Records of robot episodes
+ + + + + + +

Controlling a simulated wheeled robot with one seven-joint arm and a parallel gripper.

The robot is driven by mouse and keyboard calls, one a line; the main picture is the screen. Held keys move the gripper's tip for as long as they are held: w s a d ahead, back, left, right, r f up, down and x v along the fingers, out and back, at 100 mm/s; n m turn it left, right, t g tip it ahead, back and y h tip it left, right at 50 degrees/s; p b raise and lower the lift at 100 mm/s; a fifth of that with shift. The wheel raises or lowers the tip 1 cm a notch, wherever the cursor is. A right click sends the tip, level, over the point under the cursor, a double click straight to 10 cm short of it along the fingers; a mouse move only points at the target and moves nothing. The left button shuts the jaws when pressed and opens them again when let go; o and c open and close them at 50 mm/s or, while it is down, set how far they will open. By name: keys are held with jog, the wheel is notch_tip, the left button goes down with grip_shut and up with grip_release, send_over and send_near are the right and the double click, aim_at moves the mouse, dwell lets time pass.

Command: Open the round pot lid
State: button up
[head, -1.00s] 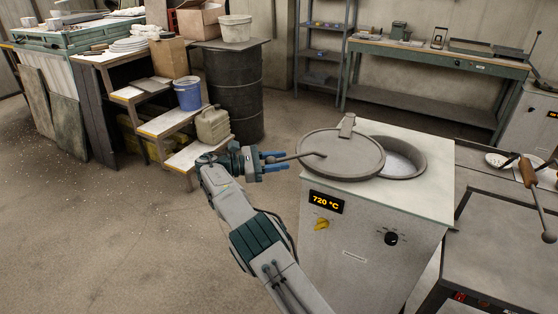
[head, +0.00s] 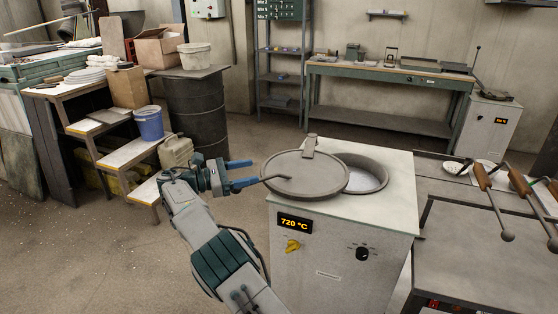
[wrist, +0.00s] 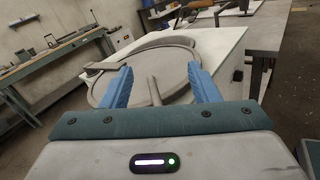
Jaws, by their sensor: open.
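The round grey lid (head: 318,182) sits swung to the left on top of the white furnace, joined at a hinge bracket (head: 310,147) at the back. The round pot opening (head: 365,176) is largely uncovered, showing pale silvery content. The lid's thin rod handle (head: 277,178) points left towards my gripper (head: 254,173). My gripper is open, with its blue fingers near the handle's end. In the wrist view, the handle (wrist: 154,90) lies between the spread fingers of my gripper (wrist: 160,70), with gaps on both sides.
The furnace (head: 335,255) has a 720 °C display and knobs. Ladles with wooden handles (head: 482,177) lie at the right bench. A dark drum (head: 197,112) and steps with a blue bucket (head: 149,122) stand behind my arm. The floor left of my arm is open.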

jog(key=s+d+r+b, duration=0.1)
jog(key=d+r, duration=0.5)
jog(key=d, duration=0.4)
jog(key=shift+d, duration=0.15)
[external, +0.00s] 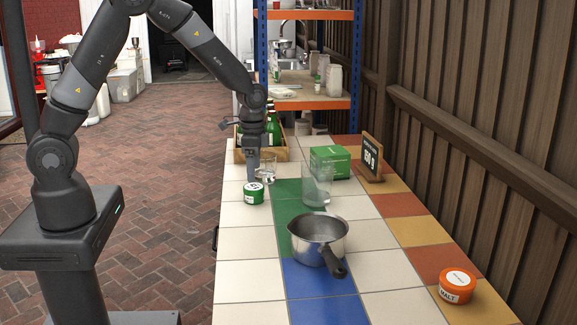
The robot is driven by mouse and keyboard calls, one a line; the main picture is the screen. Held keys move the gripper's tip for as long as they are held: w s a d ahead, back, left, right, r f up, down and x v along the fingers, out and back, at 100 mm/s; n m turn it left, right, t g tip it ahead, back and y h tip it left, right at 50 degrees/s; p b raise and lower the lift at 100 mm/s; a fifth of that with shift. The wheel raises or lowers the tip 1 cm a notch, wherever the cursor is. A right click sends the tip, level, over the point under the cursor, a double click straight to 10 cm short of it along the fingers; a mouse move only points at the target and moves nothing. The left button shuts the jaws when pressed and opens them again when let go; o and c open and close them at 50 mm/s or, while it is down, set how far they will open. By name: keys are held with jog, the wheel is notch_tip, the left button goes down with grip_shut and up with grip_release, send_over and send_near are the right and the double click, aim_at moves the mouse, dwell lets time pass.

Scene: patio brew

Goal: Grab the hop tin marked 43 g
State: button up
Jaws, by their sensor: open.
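A small round green tin (253,195) with a white label and a pale lid stands upright on the tiled counter, near its left edge. Its print is too small to read, so I cannot tell whether it says 43 g. My gripper (254,178) points down just above or behind this tin in the external view. It is open with nothing seen in it, and I cannot tell whether a finger touches the tin. An orange tin (457,287) marked MALT stands at the front right of the counter.
Clear glasses (317,186) stand close to the right of my gripper. A steel saucepan (317,232) stands nearer the camera. A green box (330,162), a small sign (371,158) and a wooden bottle crate (281,155) stand farther back. The front left tiles are clear.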

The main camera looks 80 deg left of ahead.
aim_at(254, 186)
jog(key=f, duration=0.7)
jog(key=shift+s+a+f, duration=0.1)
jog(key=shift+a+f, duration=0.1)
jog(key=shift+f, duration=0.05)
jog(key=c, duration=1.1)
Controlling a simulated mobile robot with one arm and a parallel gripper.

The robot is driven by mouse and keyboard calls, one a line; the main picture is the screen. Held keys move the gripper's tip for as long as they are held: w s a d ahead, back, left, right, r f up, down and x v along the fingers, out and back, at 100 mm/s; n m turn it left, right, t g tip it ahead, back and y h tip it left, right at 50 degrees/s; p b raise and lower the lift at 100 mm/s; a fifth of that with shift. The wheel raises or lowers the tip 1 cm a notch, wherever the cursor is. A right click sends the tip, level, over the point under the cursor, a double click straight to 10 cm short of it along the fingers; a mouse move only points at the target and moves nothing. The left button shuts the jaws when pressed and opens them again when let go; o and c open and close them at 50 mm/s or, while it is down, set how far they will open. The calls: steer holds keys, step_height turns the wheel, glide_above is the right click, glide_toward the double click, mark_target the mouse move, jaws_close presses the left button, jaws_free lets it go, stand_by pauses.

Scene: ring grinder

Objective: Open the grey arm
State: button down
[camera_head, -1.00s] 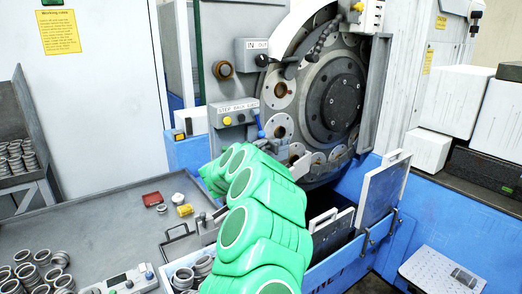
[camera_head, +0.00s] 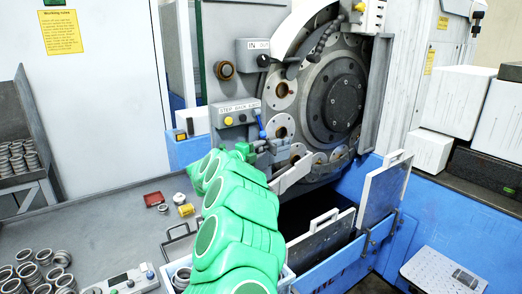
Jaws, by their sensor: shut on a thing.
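The grey arm (camera_head: 293,172) is a pale bar low on the front of the grinding wheel (camera_head: 338,100). It slants down and left from the wheel's lower rim. My gripper (camera_head: 272,153) is at the left end of this arm, beside the wheel's lower left edge, and is shut on it. My green arm links hide part of the contact and the area below it. A blue-handled lever (camera_head: 262,126) stands just above my gripper.
A control box with a yellow button (camera_head: 228,120) is left of the wheel. Handled panels (camera_head: 383,190) stand in the blue trough at right. Metal rings (camera_head: 40,278) lie on the grey table (camera_head: 100,220).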

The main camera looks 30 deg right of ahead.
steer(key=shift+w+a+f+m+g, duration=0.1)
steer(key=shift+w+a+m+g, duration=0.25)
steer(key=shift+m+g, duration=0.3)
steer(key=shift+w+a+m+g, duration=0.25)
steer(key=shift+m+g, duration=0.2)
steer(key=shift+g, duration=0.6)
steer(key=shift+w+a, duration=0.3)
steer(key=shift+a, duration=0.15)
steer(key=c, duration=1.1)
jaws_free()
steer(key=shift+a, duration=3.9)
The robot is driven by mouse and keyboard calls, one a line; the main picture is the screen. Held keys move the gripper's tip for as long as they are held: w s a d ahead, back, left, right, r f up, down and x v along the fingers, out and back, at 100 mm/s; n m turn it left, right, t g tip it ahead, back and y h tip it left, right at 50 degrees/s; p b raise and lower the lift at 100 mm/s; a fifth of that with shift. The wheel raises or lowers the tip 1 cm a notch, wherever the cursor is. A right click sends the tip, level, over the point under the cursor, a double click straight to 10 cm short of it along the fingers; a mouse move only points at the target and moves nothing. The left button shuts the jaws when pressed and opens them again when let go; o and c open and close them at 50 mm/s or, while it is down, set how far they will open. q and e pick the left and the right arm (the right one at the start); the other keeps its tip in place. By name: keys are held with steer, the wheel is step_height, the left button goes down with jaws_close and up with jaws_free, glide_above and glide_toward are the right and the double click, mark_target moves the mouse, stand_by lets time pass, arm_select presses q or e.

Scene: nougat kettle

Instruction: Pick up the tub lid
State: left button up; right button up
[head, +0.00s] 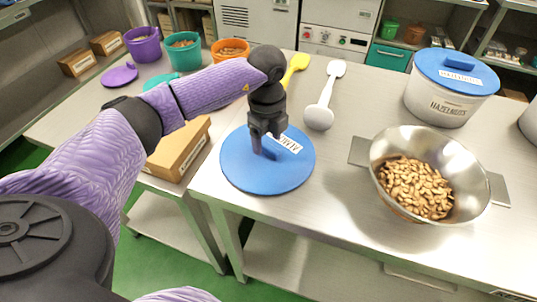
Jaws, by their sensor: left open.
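The tub lid (245,172) is a round blue disc with a raised blue grip bar and a white label partly hidden by my gripper. It lies flat near the left end of the steel table. My left gripper (262,148) is open and points down over the middle of the lid, with its fingers at the grip bar. I cannot tell whether the fingers touch the bar. Another blue lid (456,70) sits on the white hazelnuts tub (440,103) at the back right. My right gripper is not in view.
A white spoon (320,113) and a yellow spoon (297,66) lie behind the lid. A cardboard box (180,152) is left of the lid. Purple (143,46), teal and orange tubs stand at the back left.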

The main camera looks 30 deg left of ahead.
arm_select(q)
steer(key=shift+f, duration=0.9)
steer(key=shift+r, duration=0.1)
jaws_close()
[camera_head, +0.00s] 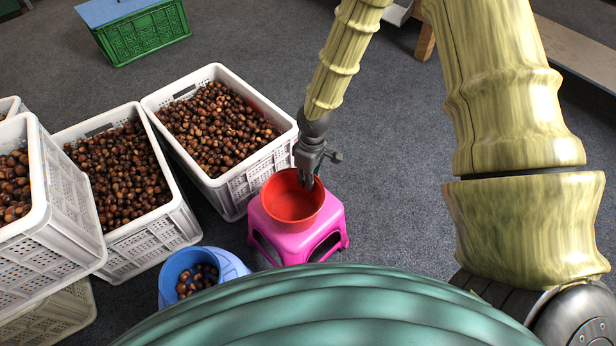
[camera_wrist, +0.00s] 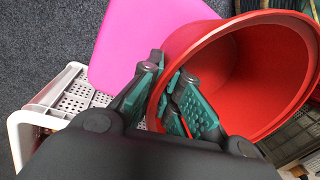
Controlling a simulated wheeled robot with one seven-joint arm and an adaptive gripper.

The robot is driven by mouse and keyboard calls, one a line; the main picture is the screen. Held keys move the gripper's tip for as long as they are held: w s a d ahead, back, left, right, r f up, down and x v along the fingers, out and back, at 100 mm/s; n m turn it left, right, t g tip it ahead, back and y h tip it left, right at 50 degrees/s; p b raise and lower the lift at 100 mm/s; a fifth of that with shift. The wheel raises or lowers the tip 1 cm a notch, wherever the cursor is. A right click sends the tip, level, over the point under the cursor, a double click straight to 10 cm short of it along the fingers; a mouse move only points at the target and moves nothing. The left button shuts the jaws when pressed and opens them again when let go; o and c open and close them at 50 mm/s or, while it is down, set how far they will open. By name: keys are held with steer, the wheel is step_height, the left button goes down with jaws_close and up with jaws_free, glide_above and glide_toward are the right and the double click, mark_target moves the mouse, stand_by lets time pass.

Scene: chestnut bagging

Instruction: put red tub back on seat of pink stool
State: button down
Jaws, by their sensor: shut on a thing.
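The red tub (camera_head: 291,207) is empty and shows over the seat of the pink stool (camera_head: 328,222) in the head view. My gripper (camera_head: 308,180) is shut on the tub's rim at its back right side. In the wrist view, the fingers of my gripper (camera_wrist: 172,98) pinch the wall of the red tub (camera_wrist: 245,75), one finger inside and one outside. The pink stool (camera_wrist: 130,45) shows beyond the tub there. I cannot tell whether the tub's base touches the seat.
White crates of chestnuts (camera_head: 238,180) stand left of the stool, the closest almost beside it. A blue tub (camera_head: 236,264) with some chestnuts stands at the stool's front left. A green crate (camera_head: 146,38) stands at the back left. Grey floor right of the stool is clear.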

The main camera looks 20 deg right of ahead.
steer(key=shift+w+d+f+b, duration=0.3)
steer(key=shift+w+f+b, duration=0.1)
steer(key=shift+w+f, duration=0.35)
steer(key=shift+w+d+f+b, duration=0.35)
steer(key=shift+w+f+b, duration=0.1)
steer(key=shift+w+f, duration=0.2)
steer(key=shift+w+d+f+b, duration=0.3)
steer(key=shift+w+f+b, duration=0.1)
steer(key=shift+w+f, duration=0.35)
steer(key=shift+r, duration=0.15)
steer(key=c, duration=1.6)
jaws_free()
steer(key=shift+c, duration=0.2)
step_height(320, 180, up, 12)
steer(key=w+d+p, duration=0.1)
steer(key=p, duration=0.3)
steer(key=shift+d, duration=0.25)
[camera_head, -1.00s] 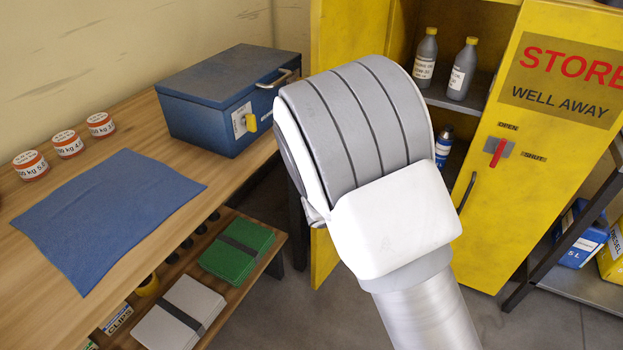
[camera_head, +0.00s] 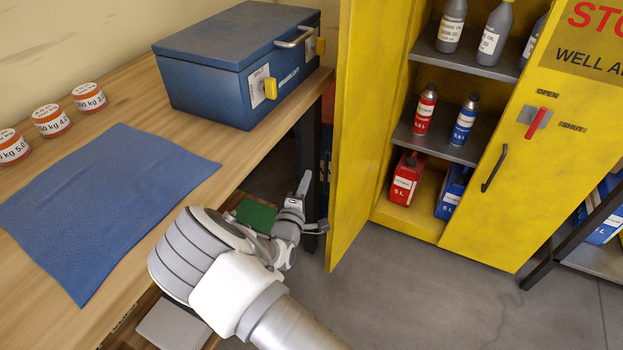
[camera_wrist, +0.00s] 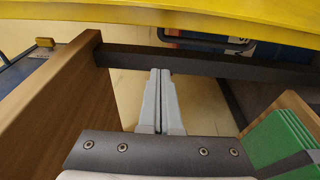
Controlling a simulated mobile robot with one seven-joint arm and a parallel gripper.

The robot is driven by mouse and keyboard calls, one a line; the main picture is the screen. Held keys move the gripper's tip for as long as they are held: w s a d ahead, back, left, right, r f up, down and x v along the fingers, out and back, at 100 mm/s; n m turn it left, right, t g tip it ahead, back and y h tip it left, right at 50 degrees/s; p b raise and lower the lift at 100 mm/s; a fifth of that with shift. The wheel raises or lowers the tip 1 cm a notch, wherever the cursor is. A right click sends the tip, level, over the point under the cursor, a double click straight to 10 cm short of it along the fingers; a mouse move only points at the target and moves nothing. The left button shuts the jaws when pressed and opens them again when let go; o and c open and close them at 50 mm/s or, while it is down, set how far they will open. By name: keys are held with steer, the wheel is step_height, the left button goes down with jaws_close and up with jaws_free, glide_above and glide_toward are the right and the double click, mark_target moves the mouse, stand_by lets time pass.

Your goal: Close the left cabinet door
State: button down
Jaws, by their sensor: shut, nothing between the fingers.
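The left cabinet door (camera_head: 351,130) is yellow and stands open, swung out toward me at the left side of the cabinet's opening. My gripper (camera_head: 305,183) is low on the left of this door, between it and the workbench, with its fingers shut and empty. The head view does not settle whether it touches the door. In the wrist view my closed fingers (camera_wrist: 160,75) point toward a dark bench leg (camera_wrist: 200,62), and a yellow panel (camera_wrist: 200,14), seemingly the door, crosses the top.
The right cabinet door (camera_head: 540,190) is shut, with a red latch handle (camera_head: 537,122). Bottles and cans stand on the cabinet shelves. The wooden workbench (camera_head: 130,100) at left carries a blue toolbox (camera_head: 225,75) and cloth (camera_head: 110,190). Grey floor in front is clear.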

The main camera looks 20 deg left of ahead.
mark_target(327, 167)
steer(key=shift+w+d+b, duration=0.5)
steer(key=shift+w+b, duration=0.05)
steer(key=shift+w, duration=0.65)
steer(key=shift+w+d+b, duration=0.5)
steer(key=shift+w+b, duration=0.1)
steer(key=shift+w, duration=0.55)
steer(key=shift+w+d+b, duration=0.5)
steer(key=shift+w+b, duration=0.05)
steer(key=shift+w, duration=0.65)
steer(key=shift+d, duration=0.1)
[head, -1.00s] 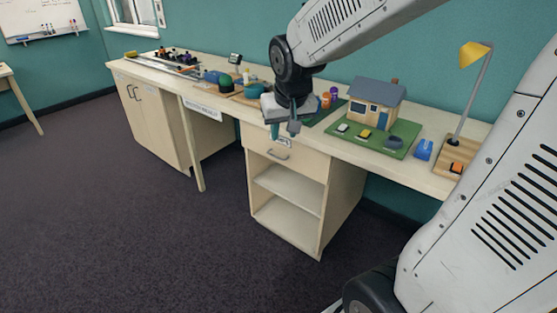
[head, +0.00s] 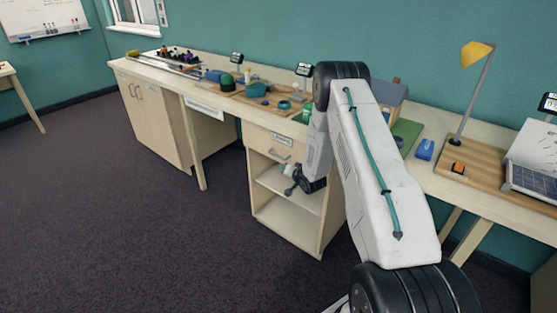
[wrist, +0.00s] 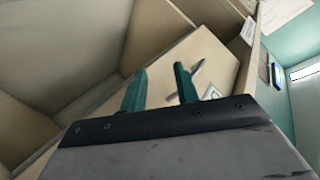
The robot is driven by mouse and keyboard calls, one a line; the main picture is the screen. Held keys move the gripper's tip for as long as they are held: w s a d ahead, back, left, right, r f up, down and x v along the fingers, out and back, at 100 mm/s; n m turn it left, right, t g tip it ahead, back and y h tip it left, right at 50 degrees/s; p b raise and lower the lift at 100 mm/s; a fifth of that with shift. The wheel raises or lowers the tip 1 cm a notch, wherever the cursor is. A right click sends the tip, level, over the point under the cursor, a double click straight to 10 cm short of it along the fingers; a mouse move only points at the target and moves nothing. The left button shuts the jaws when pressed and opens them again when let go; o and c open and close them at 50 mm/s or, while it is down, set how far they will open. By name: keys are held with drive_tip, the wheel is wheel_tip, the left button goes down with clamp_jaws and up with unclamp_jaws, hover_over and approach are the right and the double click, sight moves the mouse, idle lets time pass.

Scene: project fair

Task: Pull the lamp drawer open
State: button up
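The lamp drawer (head: 262,143) is the top front of the pale wooden cabinet under the bench, and it looks flush. It has a grey bar handle (head: 278,155) and a small label above it. My gripper (head: 289,190) is low in front of the cabinet, below the handle. In the wrist view my gripper (wrist: 160,84) has two teal fingers apart with nothing between them. The drawer front (wrist: 212,62) shows tilted beyond them. The handle (wrist: 198,69) is just right of the right fingertip, apparently apart from it; the finger partly covers that area.
Open shelves (head: 285,198) lie below the drawer, close to my gripper. The bench top (head: 215,98) above carries several models and a yellow desk lamp (head: 476,55). My arm hides part of the bench and cabinet. The carpet (head: 120,225) to the left is clear.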

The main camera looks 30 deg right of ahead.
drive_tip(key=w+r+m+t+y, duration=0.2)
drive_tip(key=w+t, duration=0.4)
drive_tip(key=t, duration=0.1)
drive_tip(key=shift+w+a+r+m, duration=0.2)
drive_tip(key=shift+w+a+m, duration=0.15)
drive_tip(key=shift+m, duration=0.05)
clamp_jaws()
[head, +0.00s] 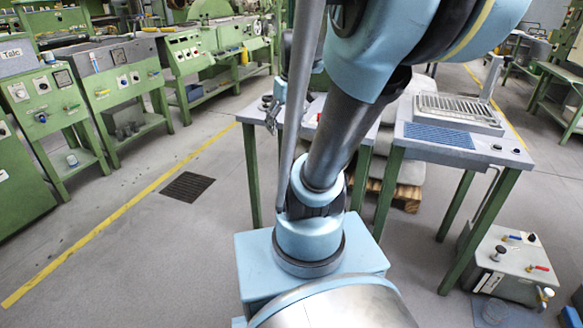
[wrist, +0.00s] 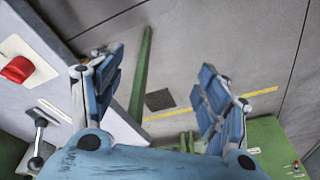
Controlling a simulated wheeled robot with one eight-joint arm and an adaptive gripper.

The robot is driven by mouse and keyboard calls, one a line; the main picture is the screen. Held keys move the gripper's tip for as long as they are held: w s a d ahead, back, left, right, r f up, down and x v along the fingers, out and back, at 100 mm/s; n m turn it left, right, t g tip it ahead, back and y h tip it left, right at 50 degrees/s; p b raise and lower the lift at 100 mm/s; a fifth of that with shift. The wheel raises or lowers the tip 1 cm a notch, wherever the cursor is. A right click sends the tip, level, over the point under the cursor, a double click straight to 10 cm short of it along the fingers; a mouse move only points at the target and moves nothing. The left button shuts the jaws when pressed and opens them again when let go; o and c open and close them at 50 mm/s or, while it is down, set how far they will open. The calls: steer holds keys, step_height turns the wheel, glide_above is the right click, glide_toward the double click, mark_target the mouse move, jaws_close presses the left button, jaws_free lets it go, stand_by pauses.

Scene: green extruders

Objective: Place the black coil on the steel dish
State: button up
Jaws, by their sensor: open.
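My gripper (wrist: 165,75) is open in the wrist view, its two blue fingers spread wide with nothing between them. It points down past the edge of a grey tabletop (wrist: 95,20), with floor showing between the fingers. I cannot make out the black coil or the steel dish in either view.
A red knob (wrist: 17,69) and a small lever (wrist: 40,125) are on the grey top, left of my gripper. A slatted machine (head: 455,112) stands on the right-hand table. A floor grate (head: 187,186) lies in open floor at left. Green machines (head: 125,80) line the left.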

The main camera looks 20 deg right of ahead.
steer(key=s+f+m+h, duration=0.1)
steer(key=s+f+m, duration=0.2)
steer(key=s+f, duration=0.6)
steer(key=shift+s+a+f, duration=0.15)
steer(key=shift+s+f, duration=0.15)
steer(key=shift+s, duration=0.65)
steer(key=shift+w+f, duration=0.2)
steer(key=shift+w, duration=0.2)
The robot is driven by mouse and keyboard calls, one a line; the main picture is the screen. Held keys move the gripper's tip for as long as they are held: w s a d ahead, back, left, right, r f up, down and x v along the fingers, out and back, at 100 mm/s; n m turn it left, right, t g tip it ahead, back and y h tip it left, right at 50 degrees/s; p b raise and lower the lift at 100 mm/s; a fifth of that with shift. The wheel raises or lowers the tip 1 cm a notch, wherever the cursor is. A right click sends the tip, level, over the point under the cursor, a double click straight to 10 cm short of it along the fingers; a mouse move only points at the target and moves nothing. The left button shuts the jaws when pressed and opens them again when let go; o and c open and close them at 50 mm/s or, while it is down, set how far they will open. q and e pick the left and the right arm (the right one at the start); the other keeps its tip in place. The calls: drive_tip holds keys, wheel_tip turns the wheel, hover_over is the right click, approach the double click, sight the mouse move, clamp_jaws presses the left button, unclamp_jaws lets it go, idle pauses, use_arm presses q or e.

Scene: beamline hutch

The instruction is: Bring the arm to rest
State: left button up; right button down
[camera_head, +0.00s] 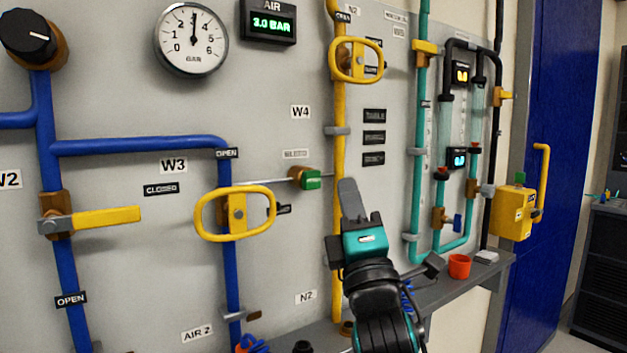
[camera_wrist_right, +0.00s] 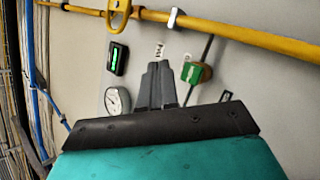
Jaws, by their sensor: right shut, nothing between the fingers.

+ + + + + + +

GIVEN REQUEST :: Give the number of lines in the entries above that include the string "wheeled". No other output is expected.

FINAL RESULT :: 3